CHALLENGE → Exactly repeat the line that contains "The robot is", then every line after it up to and including the final line.

— START OF SUPPLIED DATA —

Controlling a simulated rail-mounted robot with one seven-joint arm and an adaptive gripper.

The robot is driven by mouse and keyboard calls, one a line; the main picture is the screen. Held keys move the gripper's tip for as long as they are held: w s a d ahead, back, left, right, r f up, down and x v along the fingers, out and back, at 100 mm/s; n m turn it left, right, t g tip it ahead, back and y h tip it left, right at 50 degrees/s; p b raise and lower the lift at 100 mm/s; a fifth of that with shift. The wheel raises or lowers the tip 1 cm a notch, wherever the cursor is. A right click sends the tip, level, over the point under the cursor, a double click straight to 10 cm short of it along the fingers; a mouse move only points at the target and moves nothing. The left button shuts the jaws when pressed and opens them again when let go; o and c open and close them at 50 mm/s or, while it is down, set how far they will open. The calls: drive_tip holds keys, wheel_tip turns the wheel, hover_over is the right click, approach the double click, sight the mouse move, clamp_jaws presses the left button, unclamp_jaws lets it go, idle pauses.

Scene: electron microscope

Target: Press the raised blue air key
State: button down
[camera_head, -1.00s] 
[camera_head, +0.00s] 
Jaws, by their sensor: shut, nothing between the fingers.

— END OF SUPPLIED DATA —

ANSWER TO THIS TASK →
The robot is driven by mouse and keyboard calls, one a line; the main picture is the screen. Held keys move the gripper's tip for as long as they are held: w s a d ahead, back, left, right, r f up, down and x v along the fingers, out and back, at 100 mm/s; n m turn it left, right, t g tip it ahead, back and y h tip it left, right at 50 degrees/s; p b raise and lower the lift at 100 mm/s; a fifth of that with shift. The wheel raises or lowers the tip 1 cm a notch, wherever the cursor is. A right click sends the tip, level, over the point under the cursor, a double click straight to 10 cm short of it along the fingers; a mouse move only points at the target and moves nothing. The left button shuts the jaws when pressed and opens them again when let go; o and c open and close them at 50 mm/s or, while it is down, set how far they will open. The calls: drive_tip holds keys, wheel_tip turns the wheel, hover_over is the right click, approach the double click, sight the mouse move, clamp_jaws presses the left button, unclamp_jaws lets it go, idle pauses.

Scene: electron microscope

Target: Press the raised blue air key
State: button down
[camera_head, -1.00s] 
[camera_head, +0.00s] 
Jaws, by their sensor: shut, nothing between the fingers.

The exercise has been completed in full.